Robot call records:
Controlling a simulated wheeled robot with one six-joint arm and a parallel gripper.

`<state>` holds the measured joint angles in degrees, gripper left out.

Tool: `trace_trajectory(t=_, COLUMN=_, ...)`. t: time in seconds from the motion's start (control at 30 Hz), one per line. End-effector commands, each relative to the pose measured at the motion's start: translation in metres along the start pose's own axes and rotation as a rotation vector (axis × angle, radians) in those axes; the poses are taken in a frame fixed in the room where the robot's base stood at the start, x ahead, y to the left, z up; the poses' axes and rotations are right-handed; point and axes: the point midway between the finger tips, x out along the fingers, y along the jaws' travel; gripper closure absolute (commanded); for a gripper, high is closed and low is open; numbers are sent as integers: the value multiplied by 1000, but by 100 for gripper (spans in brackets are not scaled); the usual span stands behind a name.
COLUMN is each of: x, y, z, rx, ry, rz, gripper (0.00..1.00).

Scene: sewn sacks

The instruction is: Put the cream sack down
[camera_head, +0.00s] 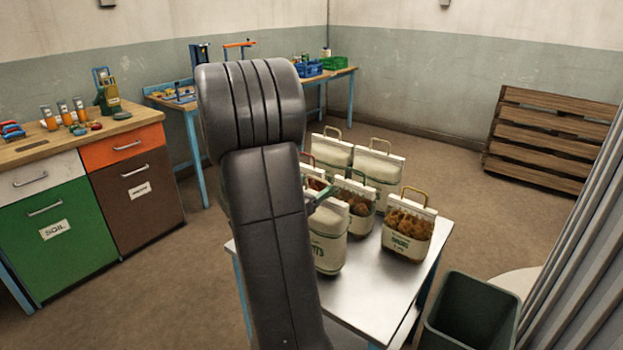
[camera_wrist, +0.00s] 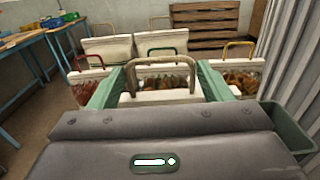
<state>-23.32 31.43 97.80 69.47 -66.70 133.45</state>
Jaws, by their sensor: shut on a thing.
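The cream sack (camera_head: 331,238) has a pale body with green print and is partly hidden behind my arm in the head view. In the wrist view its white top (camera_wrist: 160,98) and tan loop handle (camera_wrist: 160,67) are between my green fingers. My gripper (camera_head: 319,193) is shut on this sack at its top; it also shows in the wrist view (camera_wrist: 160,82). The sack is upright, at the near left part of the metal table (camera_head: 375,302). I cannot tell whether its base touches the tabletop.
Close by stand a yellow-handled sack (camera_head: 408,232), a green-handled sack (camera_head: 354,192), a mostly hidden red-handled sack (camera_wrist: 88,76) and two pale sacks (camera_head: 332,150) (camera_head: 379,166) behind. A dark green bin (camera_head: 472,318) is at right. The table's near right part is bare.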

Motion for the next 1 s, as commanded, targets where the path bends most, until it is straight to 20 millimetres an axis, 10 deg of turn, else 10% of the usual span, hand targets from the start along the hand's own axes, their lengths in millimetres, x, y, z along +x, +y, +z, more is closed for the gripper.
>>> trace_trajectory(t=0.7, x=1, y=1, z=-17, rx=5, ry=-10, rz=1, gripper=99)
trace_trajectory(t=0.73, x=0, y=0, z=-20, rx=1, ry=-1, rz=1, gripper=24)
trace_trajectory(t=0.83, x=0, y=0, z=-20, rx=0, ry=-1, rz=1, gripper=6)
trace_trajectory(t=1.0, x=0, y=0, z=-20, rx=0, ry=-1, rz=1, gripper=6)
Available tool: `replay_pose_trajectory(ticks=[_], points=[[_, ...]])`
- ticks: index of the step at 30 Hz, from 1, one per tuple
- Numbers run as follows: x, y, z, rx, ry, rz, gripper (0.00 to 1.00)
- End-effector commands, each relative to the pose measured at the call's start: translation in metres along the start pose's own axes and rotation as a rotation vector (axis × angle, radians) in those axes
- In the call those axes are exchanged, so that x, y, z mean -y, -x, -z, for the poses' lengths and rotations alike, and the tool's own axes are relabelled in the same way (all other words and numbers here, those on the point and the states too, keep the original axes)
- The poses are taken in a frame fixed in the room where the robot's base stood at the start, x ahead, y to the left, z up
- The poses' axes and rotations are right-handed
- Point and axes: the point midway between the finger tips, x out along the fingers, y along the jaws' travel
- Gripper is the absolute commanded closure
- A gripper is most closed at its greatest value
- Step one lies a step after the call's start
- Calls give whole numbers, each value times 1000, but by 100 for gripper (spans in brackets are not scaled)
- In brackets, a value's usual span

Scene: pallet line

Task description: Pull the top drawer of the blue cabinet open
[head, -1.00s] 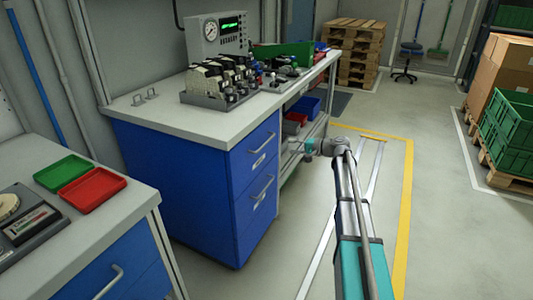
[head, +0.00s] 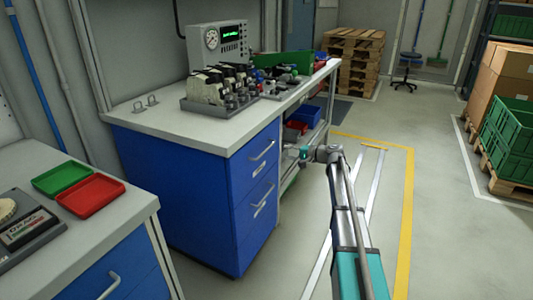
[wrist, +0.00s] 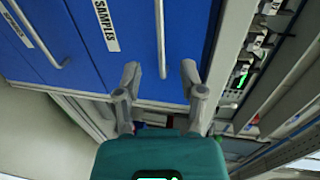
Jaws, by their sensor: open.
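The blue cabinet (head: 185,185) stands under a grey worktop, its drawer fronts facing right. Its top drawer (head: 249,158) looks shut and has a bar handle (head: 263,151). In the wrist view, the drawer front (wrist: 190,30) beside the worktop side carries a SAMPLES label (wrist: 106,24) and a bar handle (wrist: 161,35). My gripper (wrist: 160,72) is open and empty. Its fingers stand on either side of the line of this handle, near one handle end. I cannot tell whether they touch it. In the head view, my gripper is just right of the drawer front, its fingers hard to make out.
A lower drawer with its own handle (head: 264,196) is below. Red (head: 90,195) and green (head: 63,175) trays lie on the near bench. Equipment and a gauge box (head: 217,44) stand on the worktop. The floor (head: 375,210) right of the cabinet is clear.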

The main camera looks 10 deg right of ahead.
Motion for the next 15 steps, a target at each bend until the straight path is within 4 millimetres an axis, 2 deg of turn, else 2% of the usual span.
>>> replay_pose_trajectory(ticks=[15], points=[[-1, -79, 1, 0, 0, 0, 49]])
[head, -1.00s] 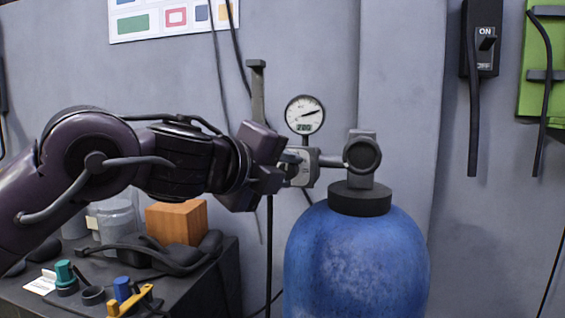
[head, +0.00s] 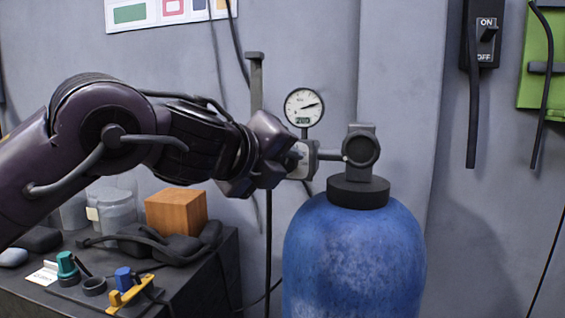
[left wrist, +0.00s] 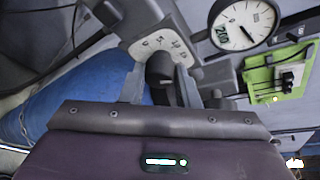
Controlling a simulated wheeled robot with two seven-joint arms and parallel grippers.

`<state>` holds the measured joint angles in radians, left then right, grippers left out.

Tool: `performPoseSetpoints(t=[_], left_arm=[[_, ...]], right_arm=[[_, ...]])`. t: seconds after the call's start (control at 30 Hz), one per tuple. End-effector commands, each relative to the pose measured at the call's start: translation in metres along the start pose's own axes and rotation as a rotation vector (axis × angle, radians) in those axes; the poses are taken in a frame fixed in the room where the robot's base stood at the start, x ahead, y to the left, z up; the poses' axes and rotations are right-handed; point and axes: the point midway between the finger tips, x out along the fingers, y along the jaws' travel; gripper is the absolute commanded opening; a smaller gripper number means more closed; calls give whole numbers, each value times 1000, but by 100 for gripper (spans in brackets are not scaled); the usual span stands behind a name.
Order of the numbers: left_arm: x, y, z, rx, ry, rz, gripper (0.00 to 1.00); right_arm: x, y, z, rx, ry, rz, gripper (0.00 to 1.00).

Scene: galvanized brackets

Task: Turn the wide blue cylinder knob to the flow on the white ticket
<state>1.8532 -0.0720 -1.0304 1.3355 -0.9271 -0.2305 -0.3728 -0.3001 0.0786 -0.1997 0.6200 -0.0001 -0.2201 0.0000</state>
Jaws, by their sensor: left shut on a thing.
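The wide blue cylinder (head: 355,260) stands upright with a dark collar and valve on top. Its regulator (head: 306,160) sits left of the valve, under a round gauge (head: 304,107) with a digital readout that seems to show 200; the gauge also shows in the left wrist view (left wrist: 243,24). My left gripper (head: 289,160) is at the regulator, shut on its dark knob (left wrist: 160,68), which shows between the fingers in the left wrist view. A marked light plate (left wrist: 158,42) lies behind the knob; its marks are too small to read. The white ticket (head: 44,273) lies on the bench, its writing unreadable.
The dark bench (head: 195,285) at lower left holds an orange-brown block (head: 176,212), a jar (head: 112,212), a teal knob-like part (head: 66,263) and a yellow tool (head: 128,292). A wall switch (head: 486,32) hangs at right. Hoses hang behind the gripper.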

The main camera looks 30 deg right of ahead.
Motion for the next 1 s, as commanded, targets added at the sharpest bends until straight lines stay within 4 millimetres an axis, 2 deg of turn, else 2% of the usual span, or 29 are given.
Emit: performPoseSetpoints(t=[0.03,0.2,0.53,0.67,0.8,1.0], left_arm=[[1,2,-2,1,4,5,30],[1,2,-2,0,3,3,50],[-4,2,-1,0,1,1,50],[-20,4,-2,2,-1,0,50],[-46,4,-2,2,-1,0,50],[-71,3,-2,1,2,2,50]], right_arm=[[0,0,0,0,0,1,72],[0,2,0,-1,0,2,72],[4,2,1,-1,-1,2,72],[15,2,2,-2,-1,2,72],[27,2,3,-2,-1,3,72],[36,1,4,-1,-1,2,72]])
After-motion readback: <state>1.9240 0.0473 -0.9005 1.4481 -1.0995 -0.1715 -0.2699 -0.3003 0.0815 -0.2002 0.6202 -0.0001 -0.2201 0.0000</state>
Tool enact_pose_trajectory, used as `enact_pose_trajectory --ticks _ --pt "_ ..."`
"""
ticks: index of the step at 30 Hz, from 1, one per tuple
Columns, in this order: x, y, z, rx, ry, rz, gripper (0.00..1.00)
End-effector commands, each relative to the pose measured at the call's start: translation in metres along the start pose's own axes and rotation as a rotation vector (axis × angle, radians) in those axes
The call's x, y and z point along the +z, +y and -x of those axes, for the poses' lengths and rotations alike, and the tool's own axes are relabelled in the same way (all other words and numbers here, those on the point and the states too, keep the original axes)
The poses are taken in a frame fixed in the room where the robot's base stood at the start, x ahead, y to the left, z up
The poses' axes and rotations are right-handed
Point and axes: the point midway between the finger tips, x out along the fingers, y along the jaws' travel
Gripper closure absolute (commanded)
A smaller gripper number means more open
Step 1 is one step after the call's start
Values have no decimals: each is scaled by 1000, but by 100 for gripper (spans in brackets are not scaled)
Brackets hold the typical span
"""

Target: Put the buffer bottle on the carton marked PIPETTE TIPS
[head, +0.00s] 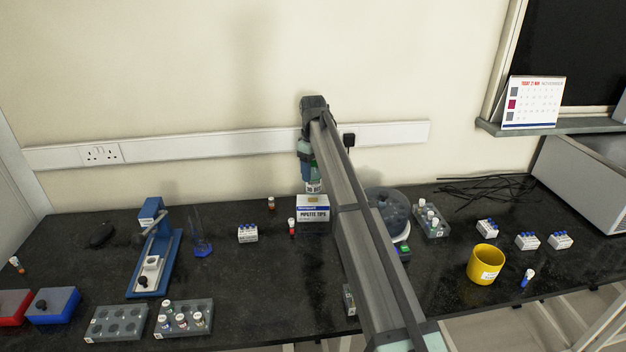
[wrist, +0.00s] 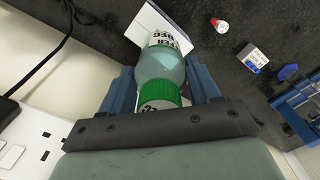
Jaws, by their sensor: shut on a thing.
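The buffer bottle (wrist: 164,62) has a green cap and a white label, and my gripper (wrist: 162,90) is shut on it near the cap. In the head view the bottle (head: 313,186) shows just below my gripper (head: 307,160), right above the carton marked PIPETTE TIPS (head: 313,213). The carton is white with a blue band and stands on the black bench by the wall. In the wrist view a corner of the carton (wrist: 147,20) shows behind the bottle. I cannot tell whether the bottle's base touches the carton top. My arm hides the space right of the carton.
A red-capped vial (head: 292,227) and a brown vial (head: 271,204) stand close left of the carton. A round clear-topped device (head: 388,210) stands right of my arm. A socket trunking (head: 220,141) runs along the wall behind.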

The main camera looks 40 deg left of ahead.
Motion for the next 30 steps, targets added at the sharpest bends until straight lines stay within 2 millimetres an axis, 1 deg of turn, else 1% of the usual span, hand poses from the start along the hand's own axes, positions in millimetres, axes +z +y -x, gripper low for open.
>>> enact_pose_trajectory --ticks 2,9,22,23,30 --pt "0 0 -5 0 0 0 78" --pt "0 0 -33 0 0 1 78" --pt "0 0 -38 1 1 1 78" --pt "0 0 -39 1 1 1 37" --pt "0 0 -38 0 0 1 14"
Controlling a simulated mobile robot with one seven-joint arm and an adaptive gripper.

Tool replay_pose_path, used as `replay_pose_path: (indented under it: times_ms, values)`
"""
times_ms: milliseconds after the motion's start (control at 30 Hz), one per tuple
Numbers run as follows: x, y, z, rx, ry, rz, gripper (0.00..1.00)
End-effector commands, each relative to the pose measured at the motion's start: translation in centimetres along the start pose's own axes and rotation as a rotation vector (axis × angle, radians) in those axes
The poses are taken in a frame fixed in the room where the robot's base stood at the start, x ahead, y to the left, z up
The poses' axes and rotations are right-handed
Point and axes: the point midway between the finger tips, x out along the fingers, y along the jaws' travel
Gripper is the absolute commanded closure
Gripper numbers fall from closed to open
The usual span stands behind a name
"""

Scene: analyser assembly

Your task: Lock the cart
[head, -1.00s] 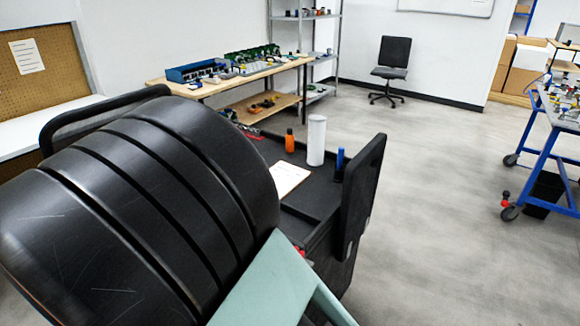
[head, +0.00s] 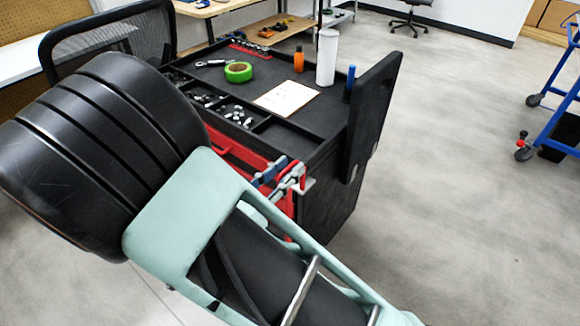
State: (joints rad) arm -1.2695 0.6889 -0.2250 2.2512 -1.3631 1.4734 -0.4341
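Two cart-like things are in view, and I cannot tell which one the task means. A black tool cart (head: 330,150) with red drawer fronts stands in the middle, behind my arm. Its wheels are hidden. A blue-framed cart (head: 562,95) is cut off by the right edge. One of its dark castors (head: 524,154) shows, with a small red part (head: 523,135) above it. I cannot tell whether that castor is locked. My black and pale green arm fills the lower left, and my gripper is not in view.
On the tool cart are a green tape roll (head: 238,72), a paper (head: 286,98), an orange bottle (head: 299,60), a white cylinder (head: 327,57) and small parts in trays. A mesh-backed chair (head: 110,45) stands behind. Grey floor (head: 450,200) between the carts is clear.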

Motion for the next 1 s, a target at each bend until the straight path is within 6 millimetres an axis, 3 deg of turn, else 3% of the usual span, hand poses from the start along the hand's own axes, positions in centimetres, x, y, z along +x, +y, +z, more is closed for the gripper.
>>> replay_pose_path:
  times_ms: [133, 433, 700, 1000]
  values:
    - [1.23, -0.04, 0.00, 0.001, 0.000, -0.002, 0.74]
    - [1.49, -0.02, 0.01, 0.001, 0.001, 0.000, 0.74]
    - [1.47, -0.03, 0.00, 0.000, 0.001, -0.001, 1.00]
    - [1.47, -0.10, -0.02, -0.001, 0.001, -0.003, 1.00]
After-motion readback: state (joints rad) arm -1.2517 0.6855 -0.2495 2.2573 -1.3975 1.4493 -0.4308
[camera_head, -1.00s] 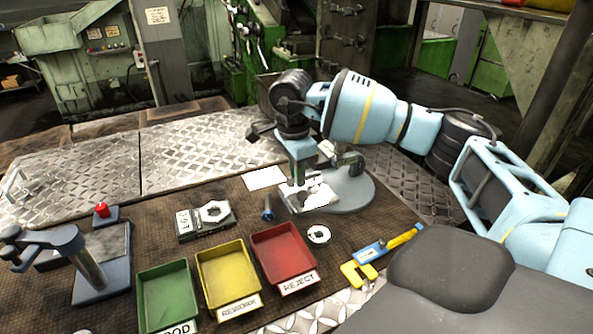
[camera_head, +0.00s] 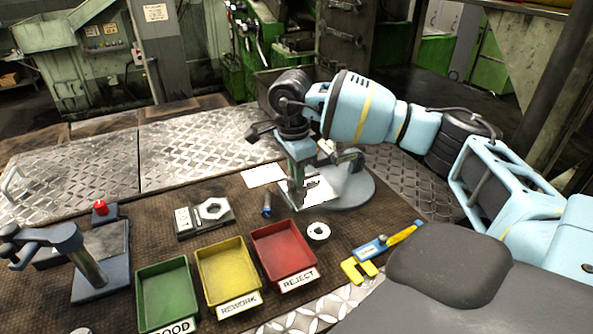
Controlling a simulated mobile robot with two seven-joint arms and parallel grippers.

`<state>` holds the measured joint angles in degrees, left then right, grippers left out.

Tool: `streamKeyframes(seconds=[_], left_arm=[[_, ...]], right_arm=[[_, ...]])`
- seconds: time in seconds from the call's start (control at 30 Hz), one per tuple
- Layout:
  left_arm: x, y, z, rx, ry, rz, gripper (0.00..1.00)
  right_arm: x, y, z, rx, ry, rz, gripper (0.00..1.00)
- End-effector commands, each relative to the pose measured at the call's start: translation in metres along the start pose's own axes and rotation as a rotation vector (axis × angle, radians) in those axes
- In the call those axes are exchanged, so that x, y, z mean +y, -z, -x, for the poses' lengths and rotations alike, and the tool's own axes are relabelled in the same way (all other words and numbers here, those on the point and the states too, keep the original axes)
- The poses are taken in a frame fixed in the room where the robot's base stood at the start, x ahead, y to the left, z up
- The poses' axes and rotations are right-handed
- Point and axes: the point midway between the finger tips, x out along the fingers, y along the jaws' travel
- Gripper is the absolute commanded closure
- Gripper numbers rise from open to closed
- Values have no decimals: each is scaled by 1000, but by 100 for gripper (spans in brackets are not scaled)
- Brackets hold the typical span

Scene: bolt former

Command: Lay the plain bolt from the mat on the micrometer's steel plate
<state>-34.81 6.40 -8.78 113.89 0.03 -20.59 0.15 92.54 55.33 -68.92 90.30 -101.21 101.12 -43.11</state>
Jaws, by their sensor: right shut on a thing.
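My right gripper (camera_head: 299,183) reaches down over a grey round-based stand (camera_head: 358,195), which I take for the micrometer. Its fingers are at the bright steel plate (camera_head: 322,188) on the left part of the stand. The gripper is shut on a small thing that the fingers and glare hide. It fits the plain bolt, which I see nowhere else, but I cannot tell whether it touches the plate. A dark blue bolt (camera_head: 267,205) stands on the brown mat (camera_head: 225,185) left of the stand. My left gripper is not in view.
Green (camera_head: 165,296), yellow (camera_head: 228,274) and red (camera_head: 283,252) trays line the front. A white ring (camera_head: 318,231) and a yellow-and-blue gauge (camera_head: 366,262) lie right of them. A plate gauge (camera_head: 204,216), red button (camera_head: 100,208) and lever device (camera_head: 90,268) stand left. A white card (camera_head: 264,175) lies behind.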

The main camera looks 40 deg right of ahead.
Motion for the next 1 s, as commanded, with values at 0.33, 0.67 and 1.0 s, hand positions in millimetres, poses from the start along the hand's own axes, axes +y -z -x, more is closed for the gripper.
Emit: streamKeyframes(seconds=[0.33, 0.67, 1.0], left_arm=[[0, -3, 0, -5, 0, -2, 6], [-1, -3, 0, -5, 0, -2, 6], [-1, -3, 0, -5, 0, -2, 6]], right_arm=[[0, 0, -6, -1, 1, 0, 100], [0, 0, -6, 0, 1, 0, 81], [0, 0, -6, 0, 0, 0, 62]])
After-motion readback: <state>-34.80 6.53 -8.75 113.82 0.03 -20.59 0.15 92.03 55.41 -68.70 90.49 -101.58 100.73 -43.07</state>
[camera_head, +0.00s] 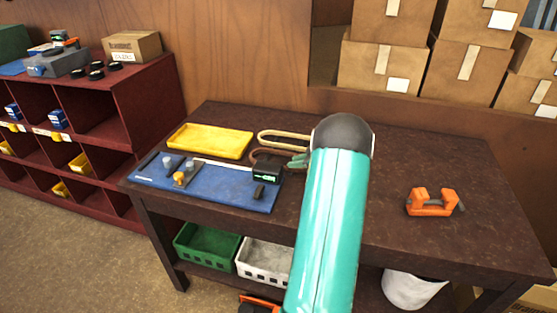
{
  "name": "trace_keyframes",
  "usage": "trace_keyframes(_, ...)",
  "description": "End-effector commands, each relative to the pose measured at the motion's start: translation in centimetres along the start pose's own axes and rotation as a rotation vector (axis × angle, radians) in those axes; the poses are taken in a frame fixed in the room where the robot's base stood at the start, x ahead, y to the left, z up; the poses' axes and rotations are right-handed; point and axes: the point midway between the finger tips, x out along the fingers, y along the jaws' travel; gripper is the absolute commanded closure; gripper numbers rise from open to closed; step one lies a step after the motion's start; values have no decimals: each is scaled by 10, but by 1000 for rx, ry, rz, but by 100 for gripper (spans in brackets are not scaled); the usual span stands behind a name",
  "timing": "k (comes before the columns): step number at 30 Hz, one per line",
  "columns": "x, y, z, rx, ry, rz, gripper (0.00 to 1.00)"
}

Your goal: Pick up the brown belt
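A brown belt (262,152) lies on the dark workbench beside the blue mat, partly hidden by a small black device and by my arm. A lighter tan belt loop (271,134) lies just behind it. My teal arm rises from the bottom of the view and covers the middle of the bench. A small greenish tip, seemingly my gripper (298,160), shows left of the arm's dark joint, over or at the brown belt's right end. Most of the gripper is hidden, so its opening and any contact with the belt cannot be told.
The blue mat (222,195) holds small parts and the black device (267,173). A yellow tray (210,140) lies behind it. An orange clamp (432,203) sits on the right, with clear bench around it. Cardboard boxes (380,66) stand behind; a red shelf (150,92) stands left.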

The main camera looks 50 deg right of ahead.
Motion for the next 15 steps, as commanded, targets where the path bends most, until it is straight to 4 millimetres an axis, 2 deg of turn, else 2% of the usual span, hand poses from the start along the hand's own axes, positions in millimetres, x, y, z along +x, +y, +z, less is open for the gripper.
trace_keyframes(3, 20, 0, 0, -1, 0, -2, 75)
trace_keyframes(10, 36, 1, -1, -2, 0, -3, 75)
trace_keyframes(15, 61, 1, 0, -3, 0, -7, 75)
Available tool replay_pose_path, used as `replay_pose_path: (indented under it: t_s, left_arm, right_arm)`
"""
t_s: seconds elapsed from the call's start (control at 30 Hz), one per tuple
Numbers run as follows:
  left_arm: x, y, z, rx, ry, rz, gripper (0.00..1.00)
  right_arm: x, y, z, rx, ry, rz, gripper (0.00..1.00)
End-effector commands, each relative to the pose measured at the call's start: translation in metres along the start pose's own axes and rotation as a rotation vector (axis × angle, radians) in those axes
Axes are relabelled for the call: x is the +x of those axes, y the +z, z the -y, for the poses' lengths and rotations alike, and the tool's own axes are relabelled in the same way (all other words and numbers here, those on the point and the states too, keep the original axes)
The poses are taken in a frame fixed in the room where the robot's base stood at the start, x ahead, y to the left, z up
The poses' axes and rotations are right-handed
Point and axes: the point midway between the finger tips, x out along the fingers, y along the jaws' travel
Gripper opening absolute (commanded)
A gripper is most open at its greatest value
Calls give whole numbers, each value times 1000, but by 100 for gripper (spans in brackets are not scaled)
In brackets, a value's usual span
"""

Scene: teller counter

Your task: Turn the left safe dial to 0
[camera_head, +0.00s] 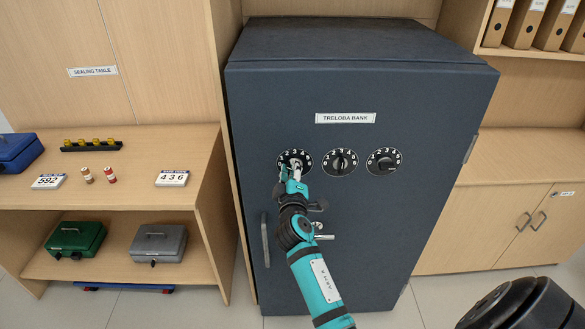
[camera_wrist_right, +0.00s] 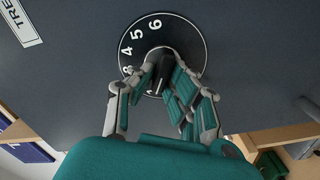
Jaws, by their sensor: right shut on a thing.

What to work on.
Extract the lines above, from the first one through the one containing "Scene: sewn sacks", and return only those, unchanged.

Completed exercise.
Controlling a simulated wheeled robot with one six-joint arm and a parallel gripper.

`<state>` holds the measured joint angles in degrees, gripper left out.

Tool: `trace_trajectory(t=_, COLUMN=_, ...)`. t: time in seconds from the motion's start (control at 30 Hz), one per line. End-effector commands, each relative to the pose measured at the motion's start: translation in metres along the start pose's own axes and rotation as a rotation vector (axis × angle, radians) in those axes; the poses are taken in a frame fixed in the room where the robot's base stood at the start, x ahead, y to the left, z up; the poses' axes and rotations are right-handed; point and axes: the point midway between the finger tips, x out along the fingers, y along the jaws' travel; gripper closure absolute (commanded); for a gripper, high is closed and low is open; numbers are sent as integers: the value multiplied by 1000, but by 100 for gripper (spans in brackets are not scaled); the usual span stands behind a name.
COLUMN is each of: x, y, z, rx, ry, rz, gripper (0.00..1.00).

Scene: sewn sacks

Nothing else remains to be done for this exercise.